## BEGIN Excerpted records

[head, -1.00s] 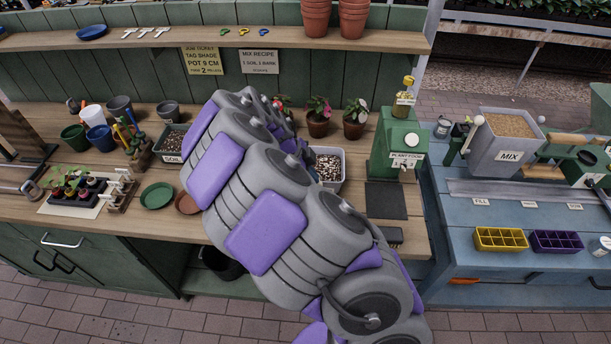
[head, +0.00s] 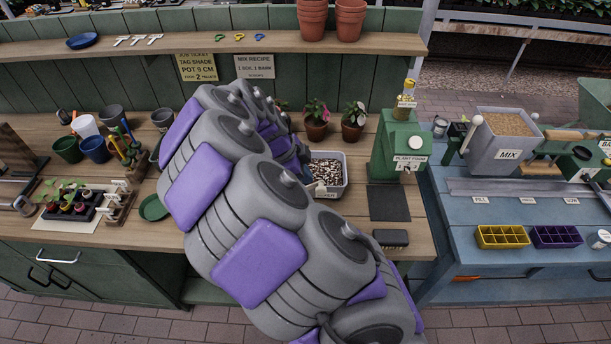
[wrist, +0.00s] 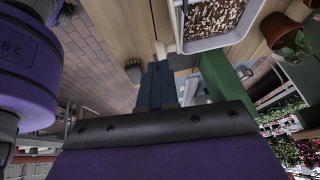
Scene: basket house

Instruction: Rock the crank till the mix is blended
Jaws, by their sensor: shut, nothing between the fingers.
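The grey hopper labelled MIX (head: 507,153) stands on the blue bench at the right and holds a brown, grainy mix (head: 506,123). A lever with a pale round knob (head: 475,120) rises at its left side, and another pale knob (head: 535,116) shows behind its right side. I cannot tell which is the crank. My gripper (wrist: 162,88) shows in the wrist view with its dark fingers together and nothing between them. It is close to the tray of bark chips (wrist: 215,40), apart from the hopper. In the head view my arm hides the gripper.
The bark tray (head: 335,187) stands on the wooden bench. The green plant food dispenser (head: 398,150) stands between it and the hopper. A brush (head: 391,238) lies near the front edge. Yellow (head: 502,237) and purple (head: 556,237) cell trays sit before the hopper. Pots and seedlings crowd the left.

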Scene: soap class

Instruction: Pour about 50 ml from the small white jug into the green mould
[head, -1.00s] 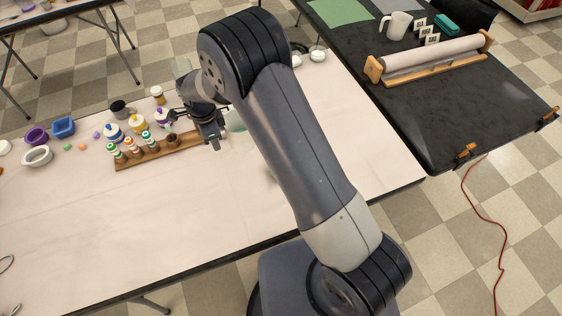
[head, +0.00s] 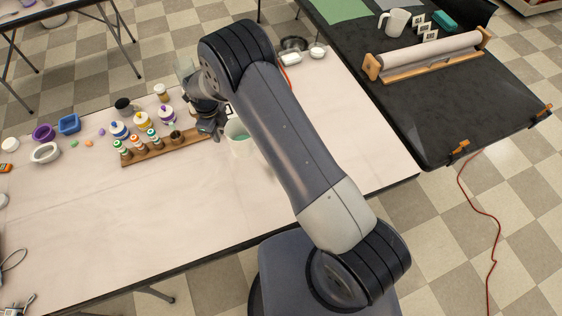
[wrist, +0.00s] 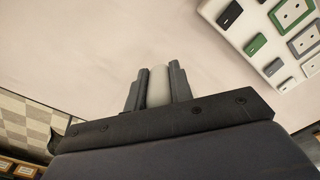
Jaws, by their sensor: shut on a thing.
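My gripper (wrist: 154,92) is shut on a narrow pale piece (wrist: 158,85) in the wrist view. It looks like part of the small white jug, but the rest of it is hidden. In the head view my gripper (head: 210,128) is above the pale table, just past the right end of the wooden bottle rack. A pale green, rounded thing (head: 238,131) shows beside it, partly behind my arm; I cannot tell whether it is the green mould. No pouring shows.
The wooden rack (head: 190,144) holds several small bottles. Purple (head: 43,132), blue (head: 69,124) and white (head: 45,152) moulds lie at left. A larger white jug (head: 397,21) stands on the black table. In the wrist view, a pale panel with green and grey blocks (wrist: 290,30) is upper right.

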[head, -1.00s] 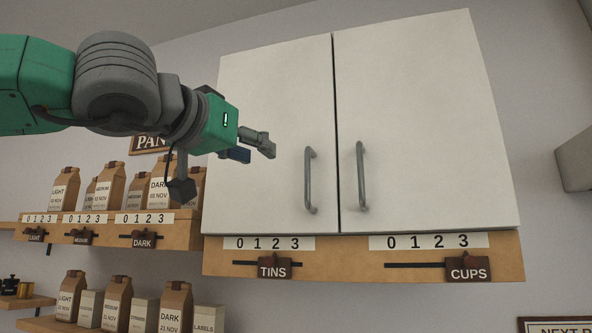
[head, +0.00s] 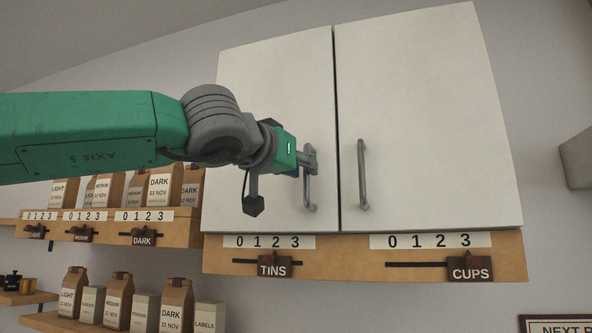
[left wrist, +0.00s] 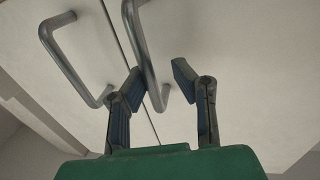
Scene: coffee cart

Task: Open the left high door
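The left high door (head: 270,120) is a white cabinet door, shut, with a grey vertical bar handle (head: 308,192) near its right edge. My left gripper (head: 309,160) reaches in from the left and covers the upper part of this handle. In the left wrist view my left gripper (left wrist: 160,80) is open, and the handle bar (left wrist: 147,55) passes between its two fingers, closer to the left finger. Whether that finger touches the bar is hard to tell. My right gripper is in neither view.
The right high door (head: 425,110) is shut, and its handle (head: 362,175) stands close to the right of my left gripper. A wooden rail (head: 350,250) with TINS and CUPS sliders runs below the doors. Shelves with paper bags (head: 160,186) are at the left, under my arm.

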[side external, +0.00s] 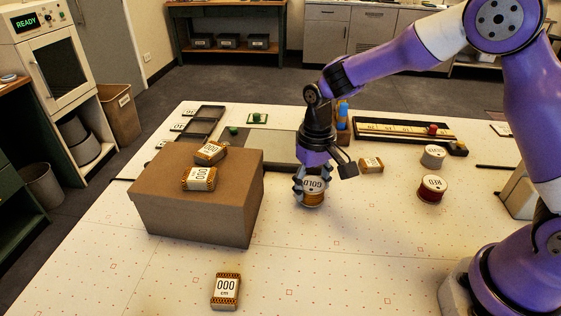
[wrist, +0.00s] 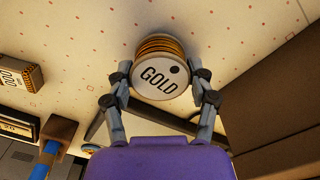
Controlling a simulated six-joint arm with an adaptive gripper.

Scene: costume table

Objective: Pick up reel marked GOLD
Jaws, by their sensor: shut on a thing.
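The reel marked GOLD (side external: 313,199) has a white labelled top and gold winding. It is upright near the middle of the table in the side external view; I cannot tell whether its base touches the table. My gripper (side external: 312,184) is above it with its fingers shut around its sides. In the wrist view the GOLD reel (wrist: 160,80) sits between the two fingertips of my gripper (wrist: 162,82), its label facing the camera. The fingers hide part of its rim.
A large brown box (side external: 200,205) stands left of the reel with two 000 blocks (side external: 199,178) on top. One 000 block (side external: 226,290) lies in front. The front middle is clear.

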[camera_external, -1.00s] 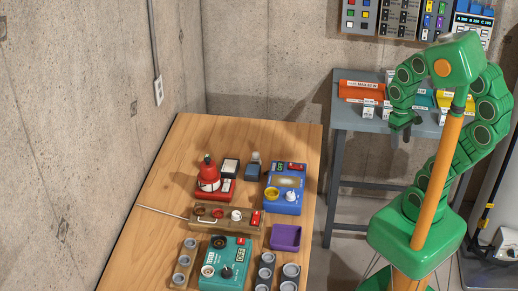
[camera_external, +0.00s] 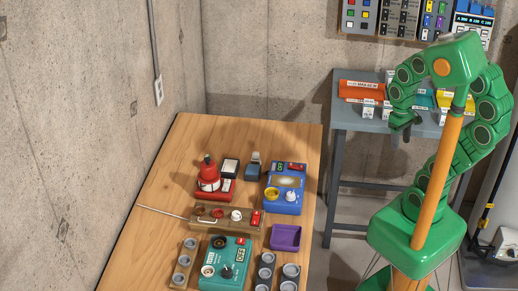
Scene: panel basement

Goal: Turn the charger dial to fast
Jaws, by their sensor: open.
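A teal box (camera_external: 224,263) with a black dial (camera_external: 227,273), a pale round part and a small display stands at the front of the wooden table. A blue box (camera_external: 285,192) with a white knob (camera_external: 290,196), a yellow round part and a grey screen stands farther back. I cannot tell for sure which box is the charger, and the dial markings are too small to read. My gripper (camera_external: 401,134) hangs open and empty in front of the grey table, right of the wooden table and well away from both boxes.
A red device (camera_external: 209,181), a brown strip with knobs (camera_external: 225,217), a purple tray (camera_external: 286,237) and grey cups (camera_external: 290,270) crowd the wooden table (camera_external: 160,250). A thin rod sticks out left. The grey table (camera_external: 350,121) holds coloured bins. Panels hang on the back wall.

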## END Excerpted records

● Goal
What is the number of lines in the data holding the word "Scene"? Reply with that number only.

● Task result
5